SUPPLIED MATERIAL
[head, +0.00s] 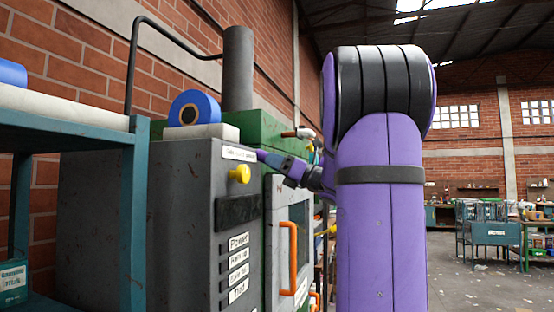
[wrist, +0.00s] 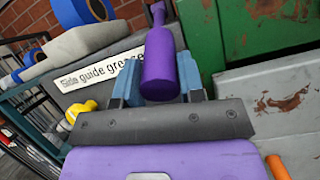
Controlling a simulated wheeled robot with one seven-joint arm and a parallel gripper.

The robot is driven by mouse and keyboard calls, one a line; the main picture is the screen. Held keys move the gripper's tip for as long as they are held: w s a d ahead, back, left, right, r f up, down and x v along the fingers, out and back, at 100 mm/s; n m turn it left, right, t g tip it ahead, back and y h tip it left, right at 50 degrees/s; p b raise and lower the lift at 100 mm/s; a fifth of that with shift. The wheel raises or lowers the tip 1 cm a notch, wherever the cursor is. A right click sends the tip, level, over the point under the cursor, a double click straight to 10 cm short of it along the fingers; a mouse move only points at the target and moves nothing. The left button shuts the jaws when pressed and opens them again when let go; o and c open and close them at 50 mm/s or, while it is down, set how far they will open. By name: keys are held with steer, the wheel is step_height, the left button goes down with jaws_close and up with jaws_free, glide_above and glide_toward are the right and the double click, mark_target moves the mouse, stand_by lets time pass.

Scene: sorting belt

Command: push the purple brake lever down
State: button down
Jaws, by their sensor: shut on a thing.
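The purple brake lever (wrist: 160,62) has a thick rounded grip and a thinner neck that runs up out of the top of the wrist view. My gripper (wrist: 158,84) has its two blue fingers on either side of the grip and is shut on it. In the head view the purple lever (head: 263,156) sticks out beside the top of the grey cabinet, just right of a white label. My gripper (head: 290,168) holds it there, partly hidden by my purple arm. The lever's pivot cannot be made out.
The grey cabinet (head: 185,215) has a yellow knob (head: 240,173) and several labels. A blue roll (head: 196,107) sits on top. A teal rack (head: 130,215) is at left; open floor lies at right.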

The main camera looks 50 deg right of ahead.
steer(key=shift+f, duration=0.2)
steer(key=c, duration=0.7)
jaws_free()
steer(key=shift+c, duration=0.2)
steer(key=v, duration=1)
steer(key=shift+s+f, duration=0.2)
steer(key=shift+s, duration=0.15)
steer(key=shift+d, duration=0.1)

WHAT YOU ARE ASKED TO DO
Count every line in the data where the string "down" occurs. Give nothing except the number.

SOLUTION TO THIS TASK
3